Admittedly, there were at least a couple of periods when the naming of pieces seems to have become a sport in itself. The fantastical mannerism of Jacobean high culture evidently extended to such titles as Dowland's Lachrimae or Seaven Teares Figured in Seaven Passionate Pavans, or more presciently, to a virtually unprecendented genre of personalised miniatures such as Giles Farnaby's Dreame, His Humour, His Rest or Bull's Goodnight. A century later, the court of Versailles was to cultivate an even more sophisticated version of the same thing, reflected in such fanciful and allusive titles as Couperin's La Reine des coeurs or Le Tic-Toc-Choc. But it was not until the 19th century that the idea began to gain ground that each piece ought to have its own evocative title: not Symphony in A minor, but Scottish Symphony; not Suite for piano, but Papillons or Carnaval.

The obvious explanation for this development would seem to be the Romantic revival and the cross- fertilisings of literature and visual arts in the cult of so-called programme music. But real causes were surely more socio-economic. Freed of their old servant status, composers now found themselves increasingly forced into commercial competition, and whoever could come up with the more continuous stream of surprises and novelities was most likely to win the race. No doubt it was still possible for a Romantic spirit such as Chopin to publish an output completely under generic titles - etude, nocturne, polonaise, and so on - and for more conservative composers like Brahms to exploit the historic prestige of the old classical titles. But already Wagner was prophesying the death of the symphony and it was composers such as Berlioz and Liszt, simultaneously trying to devise new forms and to find new poetical titles for them, who thought of themselves as progressive.

Unfortunately, the cult of originality tended to speed up the steady relinquishing to a burgeoning popular music industry of most of the more mundane functions composers had once fulfilled - the scribbling of ballroom music, supplying the parlour piano trade, and what not. By the turn of our own century the main struggle of the 'serious' composer was already to convince enough of the public it needed his music for its own uplifting, exciting, innovatory sake. Only think of the desperate scramble to keep up with the trends as instanced in all those amusing jazz stylisations of the bright young 1920s; all those stirring spirit-of-the-hour fanfares for the Common Man or the Red Army in the war-torn 1940s. Only think of the titles by which the everlasting avant-garde has sought to sustain a sense of cutting edge: all those futuristic scores between the wars with names like Ionisation or Pacific 231; all those abstractly 'scientific' titles that tumbled out of postwar Darmstadt, from Structures Book I to Time and Motion Study Number whatever.

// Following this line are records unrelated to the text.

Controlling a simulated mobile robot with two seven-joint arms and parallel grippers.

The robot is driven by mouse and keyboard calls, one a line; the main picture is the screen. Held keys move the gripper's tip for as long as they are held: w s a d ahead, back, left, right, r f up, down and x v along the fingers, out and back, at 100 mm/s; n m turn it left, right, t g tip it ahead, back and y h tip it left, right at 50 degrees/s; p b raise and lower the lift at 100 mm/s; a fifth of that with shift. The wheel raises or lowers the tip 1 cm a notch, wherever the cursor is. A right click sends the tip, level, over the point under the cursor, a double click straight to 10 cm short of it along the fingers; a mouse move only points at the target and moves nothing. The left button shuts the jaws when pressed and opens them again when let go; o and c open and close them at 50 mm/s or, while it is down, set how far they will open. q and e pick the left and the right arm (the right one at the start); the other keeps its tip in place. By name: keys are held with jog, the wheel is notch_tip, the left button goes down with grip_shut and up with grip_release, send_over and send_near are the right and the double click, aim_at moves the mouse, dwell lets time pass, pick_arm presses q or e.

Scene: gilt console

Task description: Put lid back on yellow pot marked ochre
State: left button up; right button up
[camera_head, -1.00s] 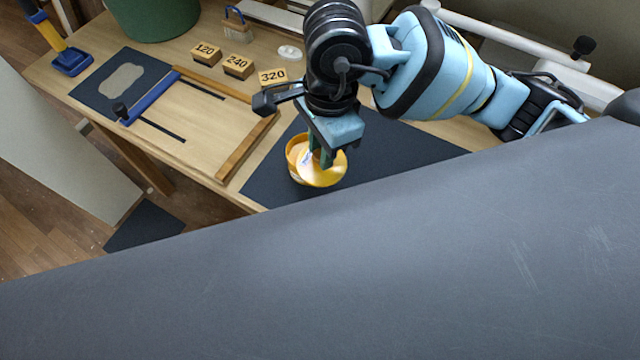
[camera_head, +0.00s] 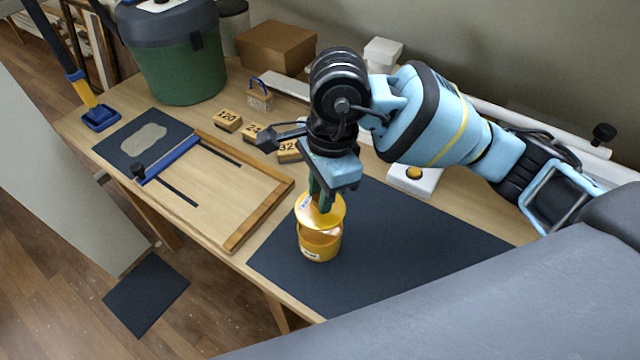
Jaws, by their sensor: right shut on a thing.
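The yellow pot (camera_head: 320,246) stands upright on the dark mat (camera_head: 400,262), with a small white label on its front that is too small to read. My right gripper (camera_head: 322,200) points down and is shut on the yellow lid (camera_head: 330,212). The lid is over the pot's back part and looks tilted. A gap shows the pot's inside between the lid and the front rim, so the lid is not seated. Whether the lid touches the rim at the back cannot be told. My left gripper is not in view.
A wooden frame with a blue bar (camera_head: 172,160) lies left of the mat. Numbered wooden blocks (camera_head: 228,121) stand behind it. A white box with a yellow button (camera_head: 414,178) is behind the mat. A green bucket (camera_head: 180,65) stands at the back left. The mat's right side is clear.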

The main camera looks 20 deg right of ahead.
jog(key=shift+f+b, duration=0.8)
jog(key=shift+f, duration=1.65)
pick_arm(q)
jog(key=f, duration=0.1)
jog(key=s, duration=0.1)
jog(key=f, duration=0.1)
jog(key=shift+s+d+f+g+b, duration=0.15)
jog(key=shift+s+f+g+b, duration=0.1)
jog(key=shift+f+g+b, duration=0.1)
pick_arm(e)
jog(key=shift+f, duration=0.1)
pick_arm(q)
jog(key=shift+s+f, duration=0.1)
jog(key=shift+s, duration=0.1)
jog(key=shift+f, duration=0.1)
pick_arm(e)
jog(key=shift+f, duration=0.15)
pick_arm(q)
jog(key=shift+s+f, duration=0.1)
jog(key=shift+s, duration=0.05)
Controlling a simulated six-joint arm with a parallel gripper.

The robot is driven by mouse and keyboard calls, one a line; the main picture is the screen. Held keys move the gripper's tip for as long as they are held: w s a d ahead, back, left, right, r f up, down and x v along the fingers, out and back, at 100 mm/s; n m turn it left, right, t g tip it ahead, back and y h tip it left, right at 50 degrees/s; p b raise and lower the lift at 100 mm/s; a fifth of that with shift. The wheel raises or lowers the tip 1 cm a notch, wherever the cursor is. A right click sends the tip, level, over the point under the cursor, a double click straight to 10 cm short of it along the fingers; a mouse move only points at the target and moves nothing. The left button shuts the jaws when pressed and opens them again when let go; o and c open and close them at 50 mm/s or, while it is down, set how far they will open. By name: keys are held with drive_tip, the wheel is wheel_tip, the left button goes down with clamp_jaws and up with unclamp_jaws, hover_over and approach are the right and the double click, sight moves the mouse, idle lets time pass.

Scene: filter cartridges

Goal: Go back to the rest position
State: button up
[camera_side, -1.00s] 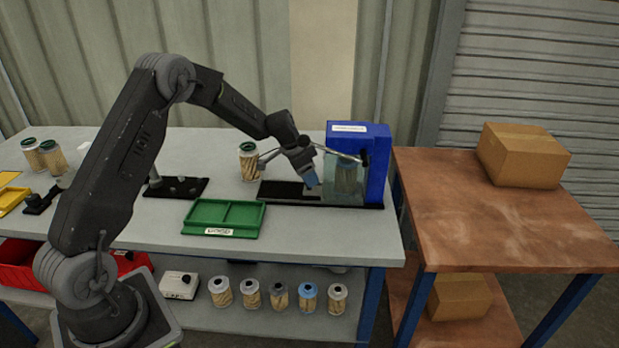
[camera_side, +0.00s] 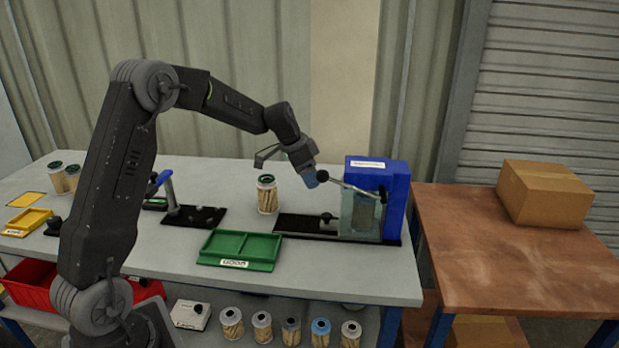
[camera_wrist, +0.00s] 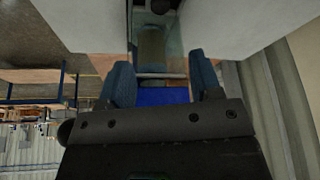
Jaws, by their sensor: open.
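My gripper (camera_side: 306,180) is in the air above the bench, left of the blue test machine (camera_side: 397,195). In the wrist view the two blue fingers (camera_wrist: 162,84) stand apart with nothing gripped between them. The machine has a clear chamber (camera_side: 361,214) with a cartridge (camera_side: 368,213) inside. A lever with a black knob (camera_side: 323,176) reaches from the machine towards my gripper; I cannot tell whether they touch. A cartridge with a dark green top (camera_side: 267,195) stands on the bench below my wrist.
A green tray (camera_side: 240,249) lies at the front of the bench (camera_side: 340,272). A black fixture (camera_side: 194,214) and a yellow tray (camera_side: 28,220) are to the left. Several cartridges stand on the lower shelf. A wooden table with a cardboard box (camera_side: 545,193) is at the right.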

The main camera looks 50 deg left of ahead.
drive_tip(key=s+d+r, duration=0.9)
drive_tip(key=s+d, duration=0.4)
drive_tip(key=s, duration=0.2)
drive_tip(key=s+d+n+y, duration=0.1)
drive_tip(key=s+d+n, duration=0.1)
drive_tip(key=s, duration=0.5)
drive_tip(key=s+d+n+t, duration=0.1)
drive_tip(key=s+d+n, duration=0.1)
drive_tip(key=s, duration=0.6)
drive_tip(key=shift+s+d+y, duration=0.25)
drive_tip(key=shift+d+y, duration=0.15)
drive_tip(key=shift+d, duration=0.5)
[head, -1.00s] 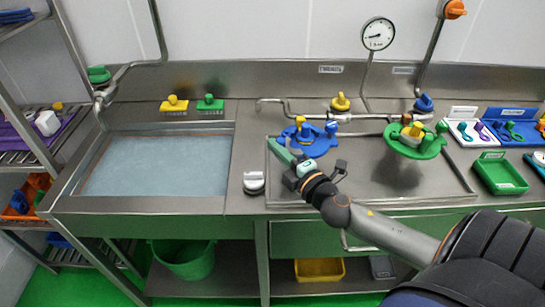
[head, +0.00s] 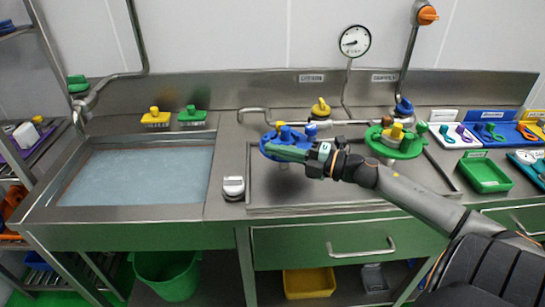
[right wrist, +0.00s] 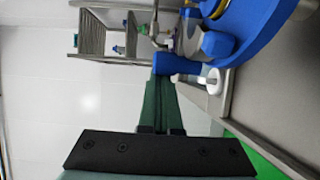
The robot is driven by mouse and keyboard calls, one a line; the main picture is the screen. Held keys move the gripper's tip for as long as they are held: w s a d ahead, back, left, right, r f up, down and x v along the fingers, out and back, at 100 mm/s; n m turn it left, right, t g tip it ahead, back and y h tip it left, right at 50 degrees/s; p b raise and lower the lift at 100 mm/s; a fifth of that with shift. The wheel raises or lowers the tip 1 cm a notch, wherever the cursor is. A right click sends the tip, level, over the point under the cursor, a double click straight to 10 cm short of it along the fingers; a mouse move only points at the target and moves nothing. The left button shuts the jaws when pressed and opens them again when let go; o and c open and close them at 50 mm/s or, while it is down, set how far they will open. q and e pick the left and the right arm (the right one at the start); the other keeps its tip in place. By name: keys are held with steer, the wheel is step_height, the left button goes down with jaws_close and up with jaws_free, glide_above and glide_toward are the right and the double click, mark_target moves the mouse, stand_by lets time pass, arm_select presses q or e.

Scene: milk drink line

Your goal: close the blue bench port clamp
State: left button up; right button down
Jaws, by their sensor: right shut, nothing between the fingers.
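The blue bench port (head: 270,139), a round blue piece with raised blue knobs and a yellow knob, stands on the steel bench. In the right wrist view its blue disc (right wrist: 262,35) fills the upper right, and a blue clamp knob (right wrist: 176,64) sticks out to the left. My right gripper (head: 280,152) lies across the front of the port, its green fingers pointing left. In the right wrist view its fingers (right wrist: 158,88) are shut, with tips close to the blue knob. I cannot tell whether they touch. The gripper hides part of the port. My left gripper is out of view.
A green port (head: 398,140) stands to the right of the blue one. A steel pipe runs behind with a yellow-handled valve (head: 320,107). A white-grey knob piece (head: 233,187) sits left of the port, beside the sink (head: 135,177). The bench front is clear.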

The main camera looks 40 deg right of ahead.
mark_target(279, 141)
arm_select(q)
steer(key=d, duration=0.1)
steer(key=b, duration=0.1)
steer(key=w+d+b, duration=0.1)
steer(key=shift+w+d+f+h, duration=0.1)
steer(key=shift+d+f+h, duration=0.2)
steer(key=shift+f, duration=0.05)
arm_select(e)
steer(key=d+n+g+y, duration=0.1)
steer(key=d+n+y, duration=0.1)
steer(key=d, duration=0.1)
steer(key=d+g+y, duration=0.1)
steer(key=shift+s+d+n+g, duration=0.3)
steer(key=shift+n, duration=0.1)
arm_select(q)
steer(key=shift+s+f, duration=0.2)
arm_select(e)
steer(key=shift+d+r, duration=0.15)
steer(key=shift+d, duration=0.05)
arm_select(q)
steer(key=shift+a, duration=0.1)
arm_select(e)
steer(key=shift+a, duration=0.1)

But increasingly it would seem the real pressure is to come up with a title that will engage the almighty market, ever more concentrated in a handful of multi-media coporations seeking to sell 'classical' music by pop chart methods. One gathers that the whole, relentlessly accessible structure of Nixon in China arose out of a joke between its composer, John Adams, and the producer, Peter Sellars, as to what the modern equivalent of a title such as Gluck's Iphigenia in Aulis might be. How many other works these days are entirely vamped up to fulfill likely titles, one wonders, and what is the composer to do, who wishes to resist such temptations and simply, honestly call a work after its content? Even resorting to strictly neutral titles, such as Music for Orchestra or Study No 1, may no longer serve since some copywriter is bound to enthuse, 'Excitingly austere composer X . . .'

One subterfuge remains, pioneered (like so much else) by Erik Satie, in his deliberately off-putting titles: Venomous Obstacles, Unappetising Chorale, Three Waltzes of a Disgusting Affectation. Supposing the creator of one of the most inescapable of recent classical hits had called it Sacred pseudo-symphony for soprano and orchestra eked out with interminable repetitions of plodding common chords, or another recent media prize-winner had been entitled Corny rip-off of Tippett, Copland and Stravinsky purporting to convey a deep contrition over the fate of witches in 18th-century Scotland, how could we not bow to such sublime transparency? Or would that just be letting too many cats out of the bag?